350:660
Index # - 72876
Distribution Requirement: A5, C
Monday – 9:50 a.m.
MU 207
Abena Busia
Seminar: In Search of Diaspora Literacy: Black Women Writers
This course is a quest for the African cultural roots of contemporary African-American aesthetic practices as it is evidenced in African American Literature. The question "What Is Africa To Me?" can be sensed hovering over works as diverse as August Wilson’s plays, Toni Morrison’s fictions, Ntozake Shange’s essays, and Kamau Brathwaite’s poetry.

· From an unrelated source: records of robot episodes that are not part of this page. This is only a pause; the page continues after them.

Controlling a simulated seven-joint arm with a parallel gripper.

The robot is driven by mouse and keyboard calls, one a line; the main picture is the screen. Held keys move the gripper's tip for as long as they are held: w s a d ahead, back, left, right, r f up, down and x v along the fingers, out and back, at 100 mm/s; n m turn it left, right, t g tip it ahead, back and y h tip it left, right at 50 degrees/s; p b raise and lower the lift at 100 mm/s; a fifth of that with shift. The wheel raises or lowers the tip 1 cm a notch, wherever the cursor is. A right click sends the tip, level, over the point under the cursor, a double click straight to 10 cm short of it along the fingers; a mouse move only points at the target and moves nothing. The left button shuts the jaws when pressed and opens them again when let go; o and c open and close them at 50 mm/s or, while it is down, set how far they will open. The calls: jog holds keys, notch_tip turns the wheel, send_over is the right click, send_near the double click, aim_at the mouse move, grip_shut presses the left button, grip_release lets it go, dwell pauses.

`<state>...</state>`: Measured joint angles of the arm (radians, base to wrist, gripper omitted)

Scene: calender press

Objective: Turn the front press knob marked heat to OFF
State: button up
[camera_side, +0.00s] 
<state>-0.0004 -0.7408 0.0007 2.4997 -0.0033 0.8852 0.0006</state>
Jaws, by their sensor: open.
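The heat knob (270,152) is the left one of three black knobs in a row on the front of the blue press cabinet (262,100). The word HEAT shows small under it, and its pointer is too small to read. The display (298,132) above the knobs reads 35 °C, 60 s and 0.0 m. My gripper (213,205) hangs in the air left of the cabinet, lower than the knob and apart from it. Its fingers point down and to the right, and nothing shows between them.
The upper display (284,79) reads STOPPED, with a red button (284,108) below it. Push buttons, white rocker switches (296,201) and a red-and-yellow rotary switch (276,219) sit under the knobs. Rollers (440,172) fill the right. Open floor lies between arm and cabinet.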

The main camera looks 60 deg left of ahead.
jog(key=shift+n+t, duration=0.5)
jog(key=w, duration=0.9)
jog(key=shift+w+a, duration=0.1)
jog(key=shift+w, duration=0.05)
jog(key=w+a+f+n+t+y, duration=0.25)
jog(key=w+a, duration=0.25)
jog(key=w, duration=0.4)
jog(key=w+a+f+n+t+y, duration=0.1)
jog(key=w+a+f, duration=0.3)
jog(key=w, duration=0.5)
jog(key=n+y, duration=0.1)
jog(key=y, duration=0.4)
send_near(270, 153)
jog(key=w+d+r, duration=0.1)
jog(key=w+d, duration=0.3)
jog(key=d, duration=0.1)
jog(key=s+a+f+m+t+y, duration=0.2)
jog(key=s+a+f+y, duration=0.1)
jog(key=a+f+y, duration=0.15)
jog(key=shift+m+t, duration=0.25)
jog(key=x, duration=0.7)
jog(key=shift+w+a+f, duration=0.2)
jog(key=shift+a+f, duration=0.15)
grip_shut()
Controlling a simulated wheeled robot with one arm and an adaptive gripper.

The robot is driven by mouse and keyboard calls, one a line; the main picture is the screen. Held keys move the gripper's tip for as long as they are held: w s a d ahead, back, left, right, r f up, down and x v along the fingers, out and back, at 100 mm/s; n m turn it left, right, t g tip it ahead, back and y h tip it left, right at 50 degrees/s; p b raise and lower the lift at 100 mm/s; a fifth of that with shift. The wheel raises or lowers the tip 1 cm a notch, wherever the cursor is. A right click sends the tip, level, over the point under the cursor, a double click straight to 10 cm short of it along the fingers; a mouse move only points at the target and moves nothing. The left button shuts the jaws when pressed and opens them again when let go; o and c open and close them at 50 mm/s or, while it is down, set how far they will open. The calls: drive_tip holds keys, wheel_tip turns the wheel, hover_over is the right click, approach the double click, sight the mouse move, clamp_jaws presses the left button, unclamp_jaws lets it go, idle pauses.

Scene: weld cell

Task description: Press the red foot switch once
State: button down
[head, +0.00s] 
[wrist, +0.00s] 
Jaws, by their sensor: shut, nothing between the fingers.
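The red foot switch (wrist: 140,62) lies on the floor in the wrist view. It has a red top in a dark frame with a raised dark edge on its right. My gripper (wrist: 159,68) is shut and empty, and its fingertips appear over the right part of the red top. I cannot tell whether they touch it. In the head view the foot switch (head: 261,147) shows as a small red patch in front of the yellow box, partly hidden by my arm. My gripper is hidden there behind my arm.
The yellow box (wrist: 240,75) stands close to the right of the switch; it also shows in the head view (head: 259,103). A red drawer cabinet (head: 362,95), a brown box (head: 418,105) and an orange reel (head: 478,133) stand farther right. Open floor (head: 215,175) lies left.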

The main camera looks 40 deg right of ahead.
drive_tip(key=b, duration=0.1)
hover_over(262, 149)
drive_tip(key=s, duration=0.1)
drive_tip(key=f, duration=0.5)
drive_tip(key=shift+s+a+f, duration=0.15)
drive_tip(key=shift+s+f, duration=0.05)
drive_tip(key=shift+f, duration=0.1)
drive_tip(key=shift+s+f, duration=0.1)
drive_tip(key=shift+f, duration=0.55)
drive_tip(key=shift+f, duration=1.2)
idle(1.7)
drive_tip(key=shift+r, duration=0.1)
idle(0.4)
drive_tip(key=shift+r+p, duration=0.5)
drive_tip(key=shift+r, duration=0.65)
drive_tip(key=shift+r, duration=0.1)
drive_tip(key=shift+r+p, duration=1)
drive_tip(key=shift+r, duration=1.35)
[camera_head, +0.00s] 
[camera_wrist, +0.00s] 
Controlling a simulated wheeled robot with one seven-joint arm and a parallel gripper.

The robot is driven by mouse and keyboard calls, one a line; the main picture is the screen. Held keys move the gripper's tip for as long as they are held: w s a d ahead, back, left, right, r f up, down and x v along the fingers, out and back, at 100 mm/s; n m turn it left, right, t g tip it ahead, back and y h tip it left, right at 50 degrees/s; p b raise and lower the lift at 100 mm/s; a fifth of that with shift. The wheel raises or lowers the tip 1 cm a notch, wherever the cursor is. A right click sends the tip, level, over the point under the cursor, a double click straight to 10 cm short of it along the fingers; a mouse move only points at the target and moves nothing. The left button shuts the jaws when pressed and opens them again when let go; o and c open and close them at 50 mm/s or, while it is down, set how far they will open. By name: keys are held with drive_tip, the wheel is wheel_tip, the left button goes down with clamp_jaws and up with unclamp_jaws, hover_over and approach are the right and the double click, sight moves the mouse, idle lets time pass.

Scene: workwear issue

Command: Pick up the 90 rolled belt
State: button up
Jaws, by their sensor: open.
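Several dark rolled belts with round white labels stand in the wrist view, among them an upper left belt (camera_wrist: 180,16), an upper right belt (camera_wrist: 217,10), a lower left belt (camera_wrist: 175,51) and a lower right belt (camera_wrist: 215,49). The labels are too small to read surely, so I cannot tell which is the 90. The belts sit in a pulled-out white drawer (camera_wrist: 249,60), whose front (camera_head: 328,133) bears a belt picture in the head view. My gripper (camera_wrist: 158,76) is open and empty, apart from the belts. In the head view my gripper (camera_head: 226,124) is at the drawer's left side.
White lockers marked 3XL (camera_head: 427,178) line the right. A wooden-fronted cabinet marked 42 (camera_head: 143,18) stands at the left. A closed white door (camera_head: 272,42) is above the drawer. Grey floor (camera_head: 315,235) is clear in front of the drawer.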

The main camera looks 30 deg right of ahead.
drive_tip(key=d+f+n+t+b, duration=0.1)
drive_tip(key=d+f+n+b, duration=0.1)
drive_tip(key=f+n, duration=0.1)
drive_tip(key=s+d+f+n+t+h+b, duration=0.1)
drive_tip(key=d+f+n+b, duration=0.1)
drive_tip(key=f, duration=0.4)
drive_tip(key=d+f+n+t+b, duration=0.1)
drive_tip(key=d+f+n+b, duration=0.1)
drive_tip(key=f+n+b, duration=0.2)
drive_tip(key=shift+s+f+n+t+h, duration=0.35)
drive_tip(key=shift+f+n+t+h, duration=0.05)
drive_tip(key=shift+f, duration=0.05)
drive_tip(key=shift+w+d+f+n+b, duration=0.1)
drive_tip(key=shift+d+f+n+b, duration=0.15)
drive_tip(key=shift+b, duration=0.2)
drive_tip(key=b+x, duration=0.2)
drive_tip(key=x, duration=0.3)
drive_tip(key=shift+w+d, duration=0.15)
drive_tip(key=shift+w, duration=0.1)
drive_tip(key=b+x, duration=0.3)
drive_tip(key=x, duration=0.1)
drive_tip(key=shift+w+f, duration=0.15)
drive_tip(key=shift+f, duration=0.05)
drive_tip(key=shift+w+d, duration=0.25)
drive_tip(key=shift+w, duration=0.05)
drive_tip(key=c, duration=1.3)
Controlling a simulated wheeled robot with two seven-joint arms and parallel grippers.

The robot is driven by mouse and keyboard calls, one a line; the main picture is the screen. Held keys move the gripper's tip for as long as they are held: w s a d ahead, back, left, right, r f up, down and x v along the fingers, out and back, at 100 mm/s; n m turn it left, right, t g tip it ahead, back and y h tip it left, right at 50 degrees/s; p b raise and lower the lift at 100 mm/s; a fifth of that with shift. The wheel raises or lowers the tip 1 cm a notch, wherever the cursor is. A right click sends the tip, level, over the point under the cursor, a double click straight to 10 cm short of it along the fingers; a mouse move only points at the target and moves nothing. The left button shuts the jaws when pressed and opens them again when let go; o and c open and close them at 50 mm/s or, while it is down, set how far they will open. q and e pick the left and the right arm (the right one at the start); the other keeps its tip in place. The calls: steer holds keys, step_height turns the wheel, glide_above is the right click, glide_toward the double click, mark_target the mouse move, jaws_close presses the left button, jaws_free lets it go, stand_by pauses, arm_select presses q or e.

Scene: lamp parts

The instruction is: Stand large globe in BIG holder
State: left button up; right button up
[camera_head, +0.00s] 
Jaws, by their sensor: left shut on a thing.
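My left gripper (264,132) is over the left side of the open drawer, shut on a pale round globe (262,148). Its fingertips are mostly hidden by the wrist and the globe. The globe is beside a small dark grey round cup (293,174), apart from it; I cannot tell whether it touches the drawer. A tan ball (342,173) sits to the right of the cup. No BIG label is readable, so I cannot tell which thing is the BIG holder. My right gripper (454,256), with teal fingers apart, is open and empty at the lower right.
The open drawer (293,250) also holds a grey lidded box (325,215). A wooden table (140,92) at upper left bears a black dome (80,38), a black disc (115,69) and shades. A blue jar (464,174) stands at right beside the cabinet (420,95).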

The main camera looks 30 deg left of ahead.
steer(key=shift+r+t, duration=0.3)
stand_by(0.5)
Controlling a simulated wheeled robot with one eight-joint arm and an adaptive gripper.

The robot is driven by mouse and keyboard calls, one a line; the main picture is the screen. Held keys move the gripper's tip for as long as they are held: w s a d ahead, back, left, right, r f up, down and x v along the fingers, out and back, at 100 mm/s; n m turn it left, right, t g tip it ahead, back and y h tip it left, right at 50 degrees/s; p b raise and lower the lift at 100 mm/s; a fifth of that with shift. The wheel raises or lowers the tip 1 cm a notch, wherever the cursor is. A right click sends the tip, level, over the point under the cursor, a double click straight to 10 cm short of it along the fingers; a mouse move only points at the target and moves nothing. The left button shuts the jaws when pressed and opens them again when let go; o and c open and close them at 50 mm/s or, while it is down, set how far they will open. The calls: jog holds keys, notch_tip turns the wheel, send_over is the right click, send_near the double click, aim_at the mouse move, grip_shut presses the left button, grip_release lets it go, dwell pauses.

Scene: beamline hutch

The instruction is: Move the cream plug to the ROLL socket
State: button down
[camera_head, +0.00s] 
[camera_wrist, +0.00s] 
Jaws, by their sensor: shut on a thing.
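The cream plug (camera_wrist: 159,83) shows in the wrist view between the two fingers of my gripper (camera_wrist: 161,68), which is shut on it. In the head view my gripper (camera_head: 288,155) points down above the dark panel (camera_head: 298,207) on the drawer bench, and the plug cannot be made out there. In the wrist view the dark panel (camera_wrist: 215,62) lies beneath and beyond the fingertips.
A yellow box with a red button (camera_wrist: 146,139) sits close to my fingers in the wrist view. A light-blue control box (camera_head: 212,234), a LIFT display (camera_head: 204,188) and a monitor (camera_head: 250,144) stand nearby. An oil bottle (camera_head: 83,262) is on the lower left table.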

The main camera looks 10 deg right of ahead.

This course however focuses on the gendered ways in which Africa is ‘re-membered’, as legacy and metaphor, in twentieth century Black literature and culture. With reference to a wide range of African-American cultural texts such as Quilts, Paintings and Collages, Sculpture, Music and Cookery Books, this course will focus on the literature and cultural production of Black Women. Juxtaposing Toni Morrison's Beloved with the Sculpture of Alison Saar; Nkozake Shange's Sassafrass Cypress and Indigo with Jessica Harris' Cookbooks, or Paule Marshall's Praisesong for the Widow with Faith Ringold's Quilts, we will explore the ways in which women cultural workers in the latter half of the century offer their texts as a means of embodying ways of knowing and being that have withstood histories of dispersal.